Write out each line beneath this one exactly as it reads.

─── Source material

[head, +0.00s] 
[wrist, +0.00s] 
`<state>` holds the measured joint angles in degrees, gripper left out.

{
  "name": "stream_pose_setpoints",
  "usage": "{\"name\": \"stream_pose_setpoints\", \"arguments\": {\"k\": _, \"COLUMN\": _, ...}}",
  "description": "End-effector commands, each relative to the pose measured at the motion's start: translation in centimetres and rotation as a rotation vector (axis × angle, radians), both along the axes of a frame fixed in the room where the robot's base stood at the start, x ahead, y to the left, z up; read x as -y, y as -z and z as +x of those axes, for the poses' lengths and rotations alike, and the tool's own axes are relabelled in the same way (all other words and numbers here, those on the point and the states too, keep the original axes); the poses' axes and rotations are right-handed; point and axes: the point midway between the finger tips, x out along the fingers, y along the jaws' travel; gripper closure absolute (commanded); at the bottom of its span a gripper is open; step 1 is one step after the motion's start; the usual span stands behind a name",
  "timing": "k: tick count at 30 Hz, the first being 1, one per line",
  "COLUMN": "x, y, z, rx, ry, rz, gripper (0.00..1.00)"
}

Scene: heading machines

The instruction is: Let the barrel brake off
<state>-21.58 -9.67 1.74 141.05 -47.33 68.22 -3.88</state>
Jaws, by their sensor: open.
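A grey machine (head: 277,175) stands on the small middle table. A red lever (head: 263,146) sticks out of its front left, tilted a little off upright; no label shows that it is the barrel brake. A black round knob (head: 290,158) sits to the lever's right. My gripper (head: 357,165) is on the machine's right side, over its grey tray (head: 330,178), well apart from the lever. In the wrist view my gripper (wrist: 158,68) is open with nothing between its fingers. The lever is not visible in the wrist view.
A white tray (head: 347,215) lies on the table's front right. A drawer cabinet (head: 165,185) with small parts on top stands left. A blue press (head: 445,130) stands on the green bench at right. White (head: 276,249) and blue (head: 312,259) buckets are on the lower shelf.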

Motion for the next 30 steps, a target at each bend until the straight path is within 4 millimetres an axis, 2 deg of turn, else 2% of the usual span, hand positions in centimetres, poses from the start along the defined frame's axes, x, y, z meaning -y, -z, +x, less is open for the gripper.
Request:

──────

Reply >>
[head, +0.00s] 
[wrist, +0.00s] 
`<state>` holds the measured joint angles in degrees, gripper left out.

{
  "name": "stream_pose_setpoints",
  "usage": "{\"name\": \"stream_pose_setpoints\", \"arguments\": {\"k\": _, \"COLUMN\": _, ...}}",
  "description": "End-effector commands, each relative to the pose measured at the motion's start: translation in centimetres and rotation as a rotation vector (axis × angle, radians), both along the axes of a frame fixed in the room where the robot's base stood at the start, x ahead, y to the left, z up; read x as -y, y as -z and z as +x of those axes, for the poses' lengths and rotations alike, and the tool's own axes are relabelled in the same way (all other words and numbers here, those on the point and the states too, keep the original axes); the poses' axes and rotations are right-handed; point and axes: the point midway between the finger tips, x out along the fingers, y along the jaws' travel; gripper closure absolute (commanded); at the bottom of its span a gripper is open; step 1 is one step after the motion's start; the usual span stands behind a name",
  "timing": "k: tick count at 30 Hz, the first being 1, one per line",
  "COLUMN": "x, y, z, rx, ry, rz, gripper (0.00..1.00)"
}

Scene: heading machines

The instruction is: Let the barrel brake off
<state>-21.58 -9.67 1.74 141.05 -47.33 68.22 -3.88</state>
Jaws, by their sensor: open.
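A grey machine (head: 277,175) stands on the small middle table. A red lever (head: 263,146) sticks out of its front left, tilted a little off upright; no label shows that it is the barrel brake. A black round knob (head: 290,158) sits to the lever's right. My gripper (head: 357,165) is on the machine's right side, over its grey tray (head: 330,178), well apart from the lever. In the wrist view my gripper (wrist: 158,68) is open with nothing between its fingers. The lever is not visible in the wrist view.
A white tray (head: 347,215) lies on the table's front right. A drawer cabinet (head: 165,185) with small parts on top stands left. A blue press (head: 445,130) stands on the green bench at right. White (head: 276,249) and blue (head: 312,259) buckets are on the lower shelf.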

Motion for the next 30 steps, a target at each bend until the straight path is within 4 millimetres an axis, 2 deg of turn, else 2% of the usual span, hand positions in centimetres, poses from the start along the defined frame's axes, x, y, z meaning -y, -z, +x, less is open for the gripper.
Request:

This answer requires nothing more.